Observation of excited state fractionally quantized Hall effects in the current biased GaAs/AlGaAs two dimensional electron system

A millikelvin magneto-transport study of the high mobility GaAs/AlGaAs two dimensional electron system, under a current bias, I_DC, demonstrates that all observable canonical FQHE at ∣I_DC∣ = 0 between 2 ≥ ν ≥ 1 undergo bimodal linear splitting in the resistance minima vs. I_DC for ∣I_DC∣ > 0, yielding diamond-like transport characteristics in the I_DC vs.

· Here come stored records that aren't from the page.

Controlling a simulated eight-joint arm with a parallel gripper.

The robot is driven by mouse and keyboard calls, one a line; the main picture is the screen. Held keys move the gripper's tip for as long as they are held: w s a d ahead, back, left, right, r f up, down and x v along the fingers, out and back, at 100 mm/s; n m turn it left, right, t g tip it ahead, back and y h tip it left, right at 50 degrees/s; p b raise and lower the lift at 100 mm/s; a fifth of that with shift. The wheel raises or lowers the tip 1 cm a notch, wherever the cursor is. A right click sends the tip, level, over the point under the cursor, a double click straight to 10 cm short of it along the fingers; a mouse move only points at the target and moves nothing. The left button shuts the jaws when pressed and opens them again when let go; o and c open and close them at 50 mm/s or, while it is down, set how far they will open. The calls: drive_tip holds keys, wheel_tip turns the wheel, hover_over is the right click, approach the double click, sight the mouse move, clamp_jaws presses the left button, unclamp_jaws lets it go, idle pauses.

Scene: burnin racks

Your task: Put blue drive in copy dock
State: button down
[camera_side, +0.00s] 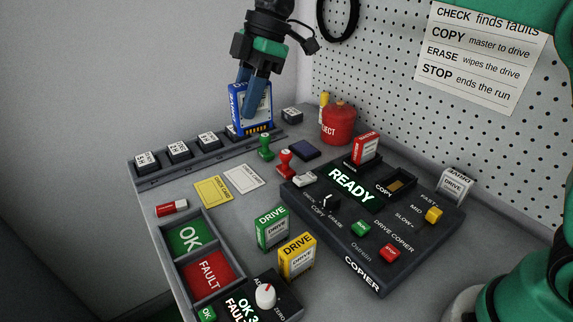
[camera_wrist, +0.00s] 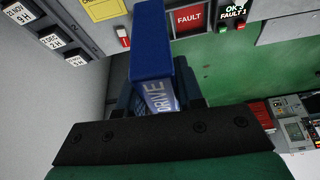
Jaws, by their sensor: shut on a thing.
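The blue drive (camera_side: 238,108) is upright between the fingers of my gripper (camera_side: 252,98) in the side view, over the right end of the rack of labelled slots. I cannot tell whether its bottom edge touches the rack. The drive (camera_wrist: 152,45) also shows in the wrist view, between my fingers (camera_wrist: 160,92). My gripper is shut on it. The copier (camera_side: 340,235) stands to the right with its screen reading READY. Its copy dock (camera_side: 398,186) is an open slot that looks empty. A red drive (camera_side: 365,148) stands in the slot beside it.
A green drive (camera_side: 272,228) and a yellow drive (camera_side: 296,256) stand in front of the copier. OK and FAULT trays (camera_side: 186,215) are at front left. A white drive (camera_side: 456,185) stands far right.

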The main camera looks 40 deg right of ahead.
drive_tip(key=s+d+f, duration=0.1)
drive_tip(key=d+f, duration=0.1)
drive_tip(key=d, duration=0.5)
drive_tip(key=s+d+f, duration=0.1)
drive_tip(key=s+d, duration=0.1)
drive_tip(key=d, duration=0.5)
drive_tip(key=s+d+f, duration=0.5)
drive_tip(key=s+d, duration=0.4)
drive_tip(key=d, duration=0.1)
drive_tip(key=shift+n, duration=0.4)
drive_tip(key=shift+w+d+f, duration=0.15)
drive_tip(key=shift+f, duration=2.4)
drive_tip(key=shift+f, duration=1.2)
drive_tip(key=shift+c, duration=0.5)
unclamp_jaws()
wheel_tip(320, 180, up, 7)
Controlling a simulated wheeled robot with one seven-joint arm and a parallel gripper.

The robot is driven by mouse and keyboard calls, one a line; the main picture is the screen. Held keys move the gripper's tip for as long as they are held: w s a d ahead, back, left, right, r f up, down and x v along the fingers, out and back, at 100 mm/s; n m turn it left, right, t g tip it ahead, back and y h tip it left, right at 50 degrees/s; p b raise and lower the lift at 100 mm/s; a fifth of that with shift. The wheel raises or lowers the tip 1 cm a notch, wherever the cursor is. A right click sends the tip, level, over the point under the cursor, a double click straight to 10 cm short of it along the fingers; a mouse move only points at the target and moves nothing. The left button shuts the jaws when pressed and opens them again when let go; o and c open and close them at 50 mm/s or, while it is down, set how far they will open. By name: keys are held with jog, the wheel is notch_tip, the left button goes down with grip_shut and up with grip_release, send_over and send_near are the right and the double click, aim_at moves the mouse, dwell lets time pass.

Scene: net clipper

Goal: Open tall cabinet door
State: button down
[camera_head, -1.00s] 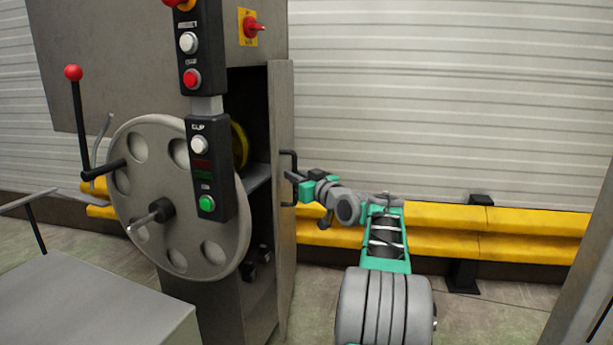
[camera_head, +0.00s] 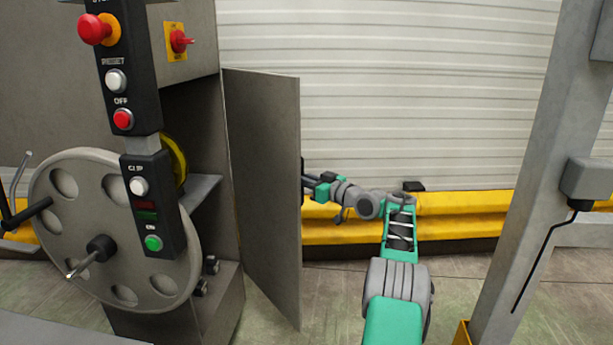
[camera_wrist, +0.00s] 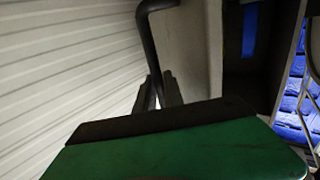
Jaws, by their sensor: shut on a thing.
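The tall grey cabinet door (camera_head: 263,180) stands swung open to the right of the machine in the head view, its broad face visible. The dark cabinet interior (camera_head: 195,125) shows to its left. My gripper (camera_head: 306,183) is at the door's outer edge, its tips partly hidden behind that edge. In the wrist view the black bar handle (camera_wrist: 148,45) runs down to my gripper's dark fingers (camera_wrist: 163,90), which are shut on it. The door's pale surface (camera_wrist: 190,50) lies just right of the handle.
A large handwheel (camera_head: 115,235) and a button panel (camera_head: 150,200) stand on the machine's front left. A grey post (camera_head: 535,180) rises at the right. A yellow barrier (camera_head: 455,215) runs along the shutter wall behind my arm. The floor between door and post is mostly clear.

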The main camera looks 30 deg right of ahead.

B color plots of the resistance, as the equilibrium FQHE at filling factor ν ~ p/q, are replaced with increasing I_DC , by (hybrid) non-equilibrium excited-state fractionally quantized Hall effects at the intersection of the resistance minima branches originating from different equilibrium FQHE. Similar diamond-like transport characteristics have also been observed for FQHE with ν ≤ 1. A tunneling model, which recalls some aspects of the modeling for the diamond-like patterns observed in electron charging experiments on small quantum dots, is suggested here to help understand the observed bimodal splitting of the FQHE resistance minima and the diamond-like transport characteristics in the I_DC vs. B color plots of the resistance.The results suggest an interesting new experimental method to investigate and gain further insight into FQHE.